RAW DATA:
[start]

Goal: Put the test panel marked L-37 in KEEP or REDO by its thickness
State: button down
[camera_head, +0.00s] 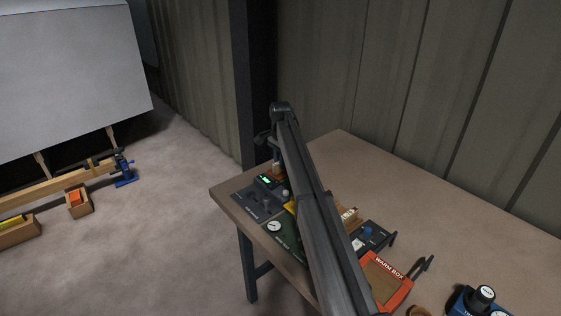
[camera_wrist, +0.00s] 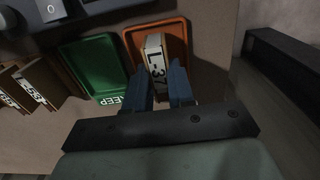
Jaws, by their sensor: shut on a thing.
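The test panel marked L-37 (camera_wrist: 155,55) is a small pale block with black lettering, seen in the wrist view. My gripper (camera_wrist: 160,82) is shut on it, with a dark blue finger on each side. The panel is over or in the orange tray (camera_wrist: 180,32); whether it touches the tray floor I cannot tell. The green tray marked KEEP (camera_wrist: 90,62) is just left of the orange one. No label shows on the orange tray. In the head view my arm covers much of the bench, and my gripper (camera_head: 277,160) is near its far left end.
In the wrist view, brown pieces with white labels (camera_wrist: 40,82) stand left of the green tray. In the head view, the bench (camera_head: 440,205) also holds a green display (camera_head: 265,180), a round dial (camera_head: 274,227) and an orange WARM BOX (camera_head: 401,289). The bench's back right is clear.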

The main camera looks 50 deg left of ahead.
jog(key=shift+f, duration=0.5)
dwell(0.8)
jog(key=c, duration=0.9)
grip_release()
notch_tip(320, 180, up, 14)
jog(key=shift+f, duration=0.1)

[end]

REQUIRED TASK:
Leave out the pictures and print every line of the data exactly.

ANSWER IN FULL:
Goal: Put the test panel marked L-37 in KEEP or REDO by its thickness
State: button down
[camera_head, +0.00s] 
[camera_wrist, +0.00s] 
Jaws, by their sensor: shut on a thing.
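The test panel marked L-37 (camera_wrist: 155,55) is a small pale block with black lettering, seen in the wrist view. My gripper (camera_wrist: 160,82) is shut on it, with a dark blue finger on each side. The panel is over or in the orange tray (camera_wrist: 180,32); whether it touches the tray floor I cannot tell. The green tray marked KEEP (camera_wrist: 90,62) is just left of the orange one. No label shows on the orange tray. In the head view my arm covers much of the bench, and my gripper (camera_head: 277,160) is near its far left end.
In the wrist view, brown pieces with white labels (camera_wrist: 40,82) stand left of the green tray. In the head view, the bench (camera_head: 440,205) also holds a green display (camera_head: 265,180), a round dial (camera_head: 274,227) and an orange WARM BOX (camera_head: 401,289). The bench's back right is clear.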

The main camera looks 50 deg left of ahead.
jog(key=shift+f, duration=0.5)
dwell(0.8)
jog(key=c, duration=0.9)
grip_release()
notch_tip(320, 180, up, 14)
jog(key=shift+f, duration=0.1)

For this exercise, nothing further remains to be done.